(Task) Starting at the line that contains "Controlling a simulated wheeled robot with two" and stopping after the line that contains "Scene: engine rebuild", copy the lines exactly. Pictures are left out.

### Material for the task ###

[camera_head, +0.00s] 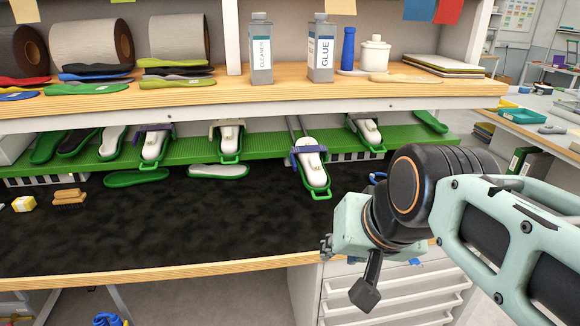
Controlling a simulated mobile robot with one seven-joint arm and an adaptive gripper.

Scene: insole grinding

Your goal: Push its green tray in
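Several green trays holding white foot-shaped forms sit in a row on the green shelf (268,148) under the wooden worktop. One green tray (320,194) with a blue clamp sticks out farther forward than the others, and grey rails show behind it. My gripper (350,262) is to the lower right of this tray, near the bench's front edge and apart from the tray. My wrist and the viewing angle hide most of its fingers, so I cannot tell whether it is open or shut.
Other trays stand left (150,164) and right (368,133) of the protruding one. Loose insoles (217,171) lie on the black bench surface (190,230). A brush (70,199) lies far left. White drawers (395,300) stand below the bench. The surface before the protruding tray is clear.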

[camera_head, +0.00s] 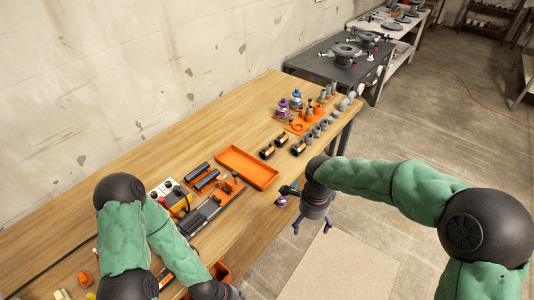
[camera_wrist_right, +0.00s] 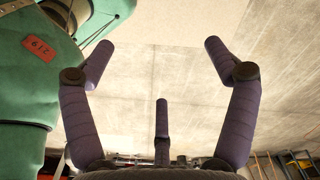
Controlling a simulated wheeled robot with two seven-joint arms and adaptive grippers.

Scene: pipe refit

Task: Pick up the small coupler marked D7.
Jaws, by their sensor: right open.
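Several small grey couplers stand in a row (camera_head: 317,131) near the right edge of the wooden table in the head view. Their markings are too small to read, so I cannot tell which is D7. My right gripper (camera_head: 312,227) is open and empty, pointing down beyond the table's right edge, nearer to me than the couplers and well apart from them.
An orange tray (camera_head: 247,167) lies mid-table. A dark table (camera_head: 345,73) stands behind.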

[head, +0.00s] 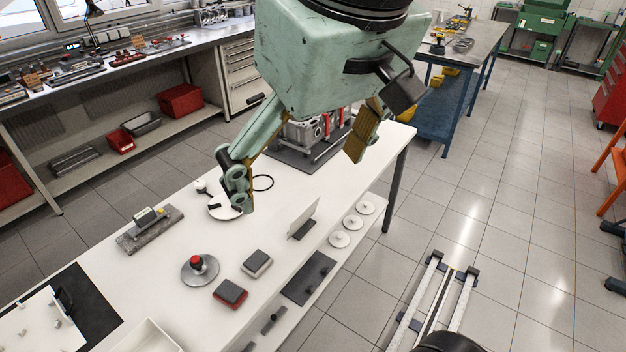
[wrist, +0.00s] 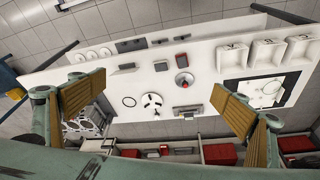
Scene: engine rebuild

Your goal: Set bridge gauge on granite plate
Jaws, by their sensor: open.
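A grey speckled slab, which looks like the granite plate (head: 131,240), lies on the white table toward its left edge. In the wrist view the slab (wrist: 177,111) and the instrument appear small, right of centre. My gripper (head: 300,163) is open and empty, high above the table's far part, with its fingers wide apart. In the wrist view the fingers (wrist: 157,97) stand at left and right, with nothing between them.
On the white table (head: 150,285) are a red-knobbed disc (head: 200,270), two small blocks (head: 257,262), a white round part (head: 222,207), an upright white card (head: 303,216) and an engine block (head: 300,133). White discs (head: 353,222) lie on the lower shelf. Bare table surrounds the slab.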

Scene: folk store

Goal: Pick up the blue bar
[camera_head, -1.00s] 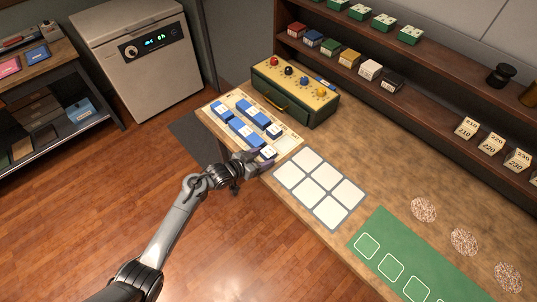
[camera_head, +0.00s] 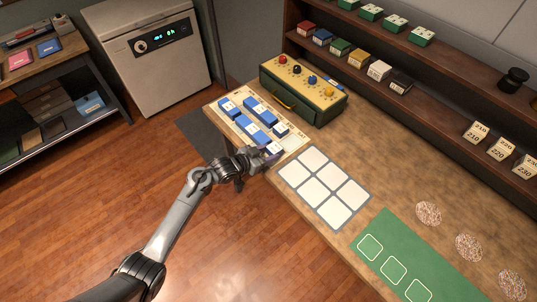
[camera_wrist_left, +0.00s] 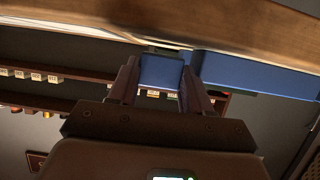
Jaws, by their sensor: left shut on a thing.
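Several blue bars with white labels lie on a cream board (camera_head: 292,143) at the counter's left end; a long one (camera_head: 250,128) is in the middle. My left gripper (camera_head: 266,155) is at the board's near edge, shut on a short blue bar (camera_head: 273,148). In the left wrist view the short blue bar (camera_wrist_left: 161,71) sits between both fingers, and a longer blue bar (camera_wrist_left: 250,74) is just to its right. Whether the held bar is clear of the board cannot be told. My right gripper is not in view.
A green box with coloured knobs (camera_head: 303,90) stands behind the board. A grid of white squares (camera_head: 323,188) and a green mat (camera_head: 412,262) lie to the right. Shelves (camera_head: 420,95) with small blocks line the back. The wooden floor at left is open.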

###
### Material for the task ###

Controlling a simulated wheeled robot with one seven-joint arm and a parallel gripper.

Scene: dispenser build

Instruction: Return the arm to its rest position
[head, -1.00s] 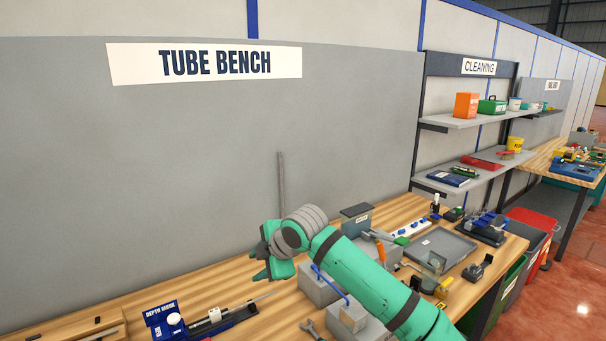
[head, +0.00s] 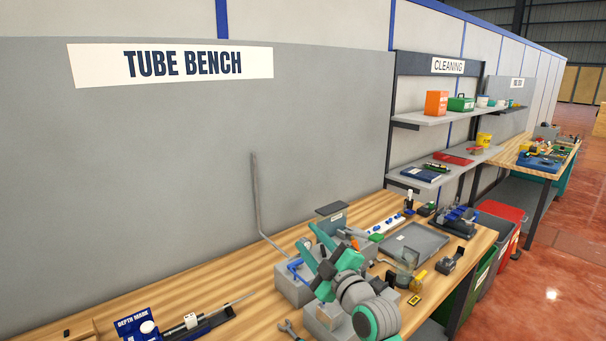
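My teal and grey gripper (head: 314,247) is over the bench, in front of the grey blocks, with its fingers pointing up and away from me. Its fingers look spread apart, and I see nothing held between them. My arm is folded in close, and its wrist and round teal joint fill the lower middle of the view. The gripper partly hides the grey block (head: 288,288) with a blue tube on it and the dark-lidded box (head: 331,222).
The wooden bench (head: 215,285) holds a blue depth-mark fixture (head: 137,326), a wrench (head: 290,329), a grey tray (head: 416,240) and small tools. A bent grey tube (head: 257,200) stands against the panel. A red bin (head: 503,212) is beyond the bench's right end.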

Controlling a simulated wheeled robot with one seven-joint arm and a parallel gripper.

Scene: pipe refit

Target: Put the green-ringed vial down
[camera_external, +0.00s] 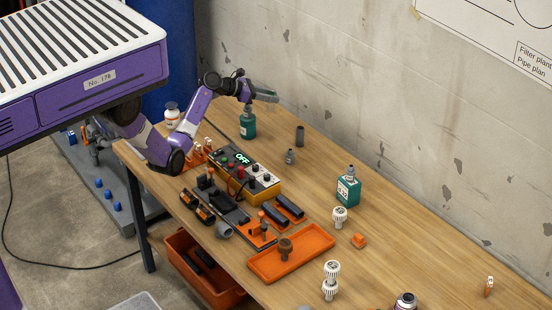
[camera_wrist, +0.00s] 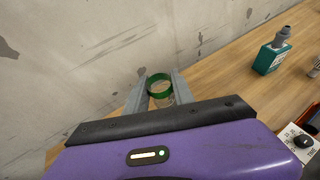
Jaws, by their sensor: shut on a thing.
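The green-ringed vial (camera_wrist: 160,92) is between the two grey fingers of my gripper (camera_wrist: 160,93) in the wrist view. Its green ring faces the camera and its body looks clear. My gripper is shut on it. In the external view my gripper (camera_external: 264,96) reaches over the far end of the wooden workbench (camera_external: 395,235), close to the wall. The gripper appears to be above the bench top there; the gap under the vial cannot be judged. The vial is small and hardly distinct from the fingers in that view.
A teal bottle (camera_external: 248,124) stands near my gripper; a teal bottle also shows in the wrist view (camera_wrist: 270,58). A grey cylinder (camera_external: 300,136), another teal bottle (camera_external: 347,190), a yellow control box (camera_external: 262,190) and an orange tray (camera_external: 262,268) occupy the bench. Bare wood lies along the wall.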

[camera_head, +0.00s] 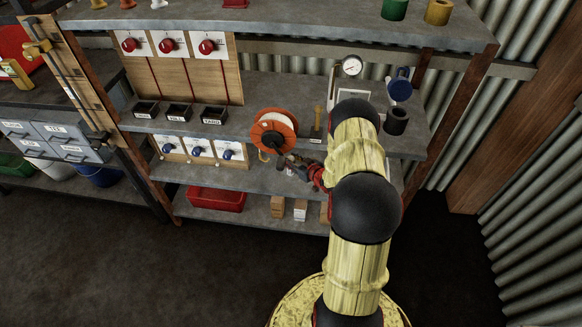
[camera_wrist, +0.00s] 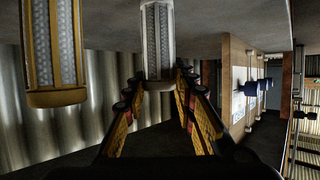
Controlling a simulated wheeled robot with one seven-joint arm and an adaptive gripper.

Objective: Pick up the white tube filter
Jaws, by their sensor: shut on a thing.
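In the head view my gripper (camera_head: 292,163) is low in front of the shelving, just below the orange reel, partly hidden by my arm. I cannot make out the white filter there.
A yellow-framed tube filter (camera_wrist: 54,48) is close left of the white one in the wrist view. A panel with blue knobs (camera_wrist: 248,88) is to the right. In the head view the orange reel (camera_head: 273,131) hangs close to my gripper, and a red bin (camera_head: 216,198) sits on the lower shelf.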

###
### Material for the task ###

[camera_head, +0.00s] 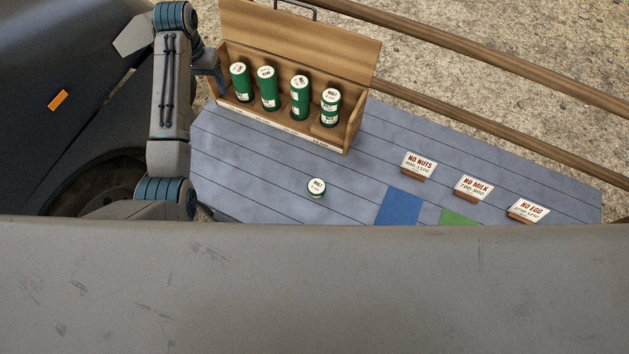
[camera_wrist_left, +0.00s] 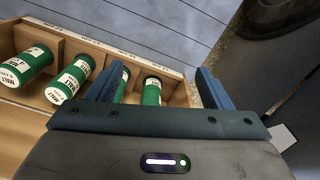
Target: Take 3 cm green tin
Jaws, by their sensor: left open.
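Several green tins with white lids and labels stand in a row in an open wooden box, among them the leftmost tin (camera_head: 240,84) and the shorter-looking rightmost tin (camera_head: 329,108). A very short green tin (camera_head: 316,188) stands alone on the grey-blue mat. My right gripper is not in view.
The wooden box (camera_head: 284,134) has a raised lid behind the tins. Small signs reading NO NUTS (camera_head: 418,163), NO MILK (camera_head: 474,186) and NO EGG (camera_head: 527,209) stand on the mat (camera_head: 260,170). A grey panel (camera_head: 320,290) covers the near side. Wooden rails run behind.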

###

(Worked answer)
Controlling a simulated wheeled robot with two seven-joint arms and adaptive grippers.

Scene: pipe refit

Task: Pick up the small coupler marked D7.
Jaws, by their sensor: right open.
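Several small grey couplers stand in a row (camera_head: 317,131) near the right edge of the wooden table in the head view. Their markings are too small to read, so I cannot tell which is D7. My right gripper (camera_head: 312,227) is open and empty, pointing down beyond the table's right edge, nearer to me than the couplers and well apart from them.
An orange tray (camera_head: 247,167) lies mid-table. A dark table (camera_head: 345,73) stands behind.

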[head, +0.00s] 
[wrist, +0.00s] 
Scene: engine rebuild

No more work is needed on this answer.